Mmmmmmmm you know what they say: "Live by the Pierre Thomas, Die by the Pierre Thomas". Last week Thomas was Jess's knight and shining dental dam, this week he was the sole reason Greg was able to march his cheese parade right down main street. Greg attacked the Vulva Squad from multiple angles, but the double pronged TE assualt was not in Greg's repertoire this week. Once again Jess is plagued by QB probz (see: Manginas), but got fairly consistent production throughout the rest of her lineup. Greg faultered across his RBs, but Dezzy Wezzy and the QBs remained erect enough to carry him to the romance explosion land.

Jess remember that time you scoffed at my prognostication skillzzzz? DO NOT EVER DOUBT ME EVAR EVAR I AM OMNIPOTENT.

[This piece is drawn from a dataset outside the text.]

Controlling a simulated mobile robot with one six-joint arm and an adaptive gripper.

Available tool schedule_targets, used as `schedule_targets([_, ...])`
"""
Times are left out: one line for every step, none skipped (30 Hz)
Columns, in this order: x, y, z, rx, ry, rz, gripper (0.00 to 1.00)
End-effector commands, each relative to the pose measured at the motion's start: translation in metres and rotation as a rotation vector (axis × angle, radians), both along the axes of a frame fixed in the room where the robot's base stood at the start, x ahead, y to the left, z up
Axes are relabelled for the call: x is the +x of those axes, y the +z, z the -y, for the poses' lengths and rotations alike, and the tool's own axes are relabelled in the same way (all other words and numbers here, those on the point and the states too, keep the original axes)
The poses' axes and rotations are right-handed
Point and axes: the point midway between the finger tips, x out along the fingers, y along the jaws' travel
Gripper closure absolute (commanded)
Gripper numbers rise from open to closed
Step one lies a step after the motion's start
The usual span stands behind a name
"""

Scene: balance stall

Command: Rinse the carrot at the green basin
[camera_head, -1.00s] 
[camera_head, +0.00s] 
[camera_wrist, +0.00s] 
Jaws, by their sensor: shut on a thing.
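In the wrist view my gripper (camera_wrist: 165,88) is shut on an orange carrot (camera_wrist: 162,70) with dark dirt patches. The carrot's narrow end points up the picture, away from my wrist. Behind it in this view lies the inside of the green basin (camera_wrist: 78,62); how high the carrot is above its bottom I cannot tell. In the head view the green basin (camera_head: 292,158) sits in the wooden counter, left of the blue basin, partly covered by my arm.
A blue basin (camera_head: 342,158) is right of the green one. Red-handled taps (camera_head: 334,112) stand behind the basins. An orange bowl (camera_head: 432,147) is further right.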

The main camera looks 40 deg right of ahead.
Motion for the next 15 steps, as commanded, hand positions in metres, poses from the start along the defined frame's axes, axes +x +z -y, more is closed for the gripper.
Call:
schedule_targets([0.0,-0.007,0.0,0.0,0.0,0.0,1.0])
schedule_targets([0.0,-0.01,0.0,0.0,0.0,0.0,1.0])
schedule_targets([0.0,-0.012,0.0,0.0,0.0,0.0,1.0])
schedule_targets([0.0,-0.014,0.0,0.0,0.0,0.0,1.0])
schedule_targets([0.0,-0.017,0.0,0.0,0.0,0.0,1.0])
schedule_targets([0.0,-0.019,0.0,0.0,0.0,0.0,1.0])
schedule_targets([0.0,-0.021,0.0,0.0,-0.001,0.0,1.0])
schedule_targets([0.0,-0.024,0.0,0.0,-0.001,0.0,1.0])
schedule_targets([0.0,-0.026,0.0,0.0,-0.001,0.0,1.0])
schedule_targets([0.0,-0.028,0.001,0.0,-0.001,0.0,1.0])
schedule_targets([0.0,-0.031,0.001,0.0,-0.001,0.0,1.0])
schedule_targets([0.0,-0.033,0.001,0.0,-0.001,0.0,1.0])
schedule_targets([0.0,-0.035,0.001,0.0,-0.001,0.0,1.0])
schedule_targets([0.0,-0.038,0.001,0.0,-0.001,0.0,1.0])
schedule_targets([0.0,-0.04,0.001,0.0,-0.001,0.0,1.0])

See you at the TG in a week and a half?

Le Heartbreaker (Kibbles 149, Utes 147):

Yet another devastating loss for Shane this week, who falls to 5th place. Eeee, it probably wouldn't do much good to mention San Fran's defense at this point, would it? (*Eli face*) Keenan Allen had a breakout game for the Chargers during the Monday late Nacht Football game, and plopped his points squarely on Spencer's bench too. And then there was Peyton, he had a few points. Omar and Spencer deserved to play each other this week, fuck this shit. Spencer you're so lucky you squeaked by with a win during AP's bye week. Fuck all of this.

Austin shoots 12 over par in very narrow loss to Steve (Juggz 178, Lil' Pokurz 84):

JUGGERNUT ACHIEVED. Steve evacuated his Brazilian nightclub this week in a five-alarm krimmplosion all over Austin's butt cheeks and teeth. Once again Austin takes it on the chinpokomon, all while achieving the second-lowest score this season. Congratz on dem, congratz on da big winz.

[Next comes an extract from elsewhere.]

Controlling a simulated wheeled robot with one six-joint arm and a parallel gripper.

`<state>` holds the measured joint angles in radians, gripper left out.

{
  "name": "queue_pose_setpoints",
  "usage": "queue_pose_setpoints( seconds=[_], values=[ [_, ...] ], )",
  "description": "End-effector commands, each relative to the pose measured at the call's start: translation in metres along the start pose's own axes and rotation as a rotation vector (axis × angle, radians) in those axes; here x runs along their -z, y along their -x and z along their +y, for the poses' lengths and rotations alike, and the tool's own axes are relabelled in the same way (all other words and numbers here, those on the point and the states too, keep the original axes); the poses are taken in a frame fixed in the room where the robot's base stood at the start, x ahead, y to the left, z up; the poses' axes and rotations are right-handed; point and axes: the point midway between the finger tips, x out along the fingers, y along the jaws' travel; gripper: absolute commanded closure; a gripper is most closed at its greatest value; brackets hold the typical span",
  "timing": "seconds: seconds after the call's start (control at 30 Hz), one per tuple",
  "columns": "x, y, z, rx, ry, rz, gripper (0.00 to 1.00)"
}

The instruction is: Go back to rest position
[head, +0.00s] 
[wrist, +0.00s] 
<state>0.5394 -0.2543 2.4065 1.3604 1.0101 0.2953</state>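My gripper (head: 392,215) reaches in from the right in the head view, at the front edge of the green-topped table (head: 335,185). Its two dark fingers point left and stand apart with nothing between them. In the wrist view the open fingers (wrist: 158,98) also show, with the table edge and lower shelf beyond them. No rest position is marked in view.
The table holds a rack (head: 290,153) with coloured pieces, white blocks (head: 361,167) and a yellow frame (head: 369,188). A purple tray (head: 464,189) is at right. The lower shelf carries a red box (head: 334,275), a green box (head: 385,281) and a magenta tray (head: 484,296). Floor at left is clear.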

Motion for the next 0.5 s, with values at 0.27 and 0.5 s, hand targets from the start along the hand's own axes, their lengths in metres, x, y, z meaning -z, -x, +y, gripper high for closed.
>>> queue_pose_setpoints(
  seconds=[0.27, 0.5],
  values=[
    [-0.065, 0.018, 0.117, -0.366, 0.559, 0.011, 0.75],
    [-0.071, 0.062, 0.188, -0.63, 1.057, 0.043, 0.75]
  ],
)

I really like how the bottom half of Austin's roster went 1-2-3-4-5, that's extra cute. Turns out Matt Bryant did not score 15 touchdowns. He was close though, he got zero. Steve cashed in on Arizona's defense, which was fortunately playing Cam Newton's high powered offense. Anti-nirvana: Austin would have hit a respectable 100 had he played Randle over Thompkins, but hey Eli is a piece of shit so close your eyes and throw the dart.

Austin this might be more your speed

Week Sixxxx Predixxxx

Schme's Manginas: Hmmm I appear to be the underdog here (course), but I can't break my rhythm. I expect a MONSTER weeks from both Eli and Cam. Oh yea. Manginas 142, Utes 135

Don't Get Sanduskied: This will be a sassy matchup, and I think Omar's time is finally up. After I loosened him up for Zack of course. Jerry 155, Hate 138

Vag Bros: Kyle things will probably get worse before they get better :( DOES THIS MAKE YOU HAPPY JESS???? Hubris 133, Eskimos 119

Queso Juggs: Mmmm yummy. Let it ridddde!! Juggernut 140, Safety 125

ChinVickomon: Going straight by the current prediction *tie alert* Poke 120, Kibbles 120

Tomorrow Catboi and I will be boarding a jet plane to Menver to take part in our third Great American Beer Festival. I will do my very best to procure naked pictures of Matt, Zack, Kyle, and Charlie.

In the meantime, you can all go blow yourselves.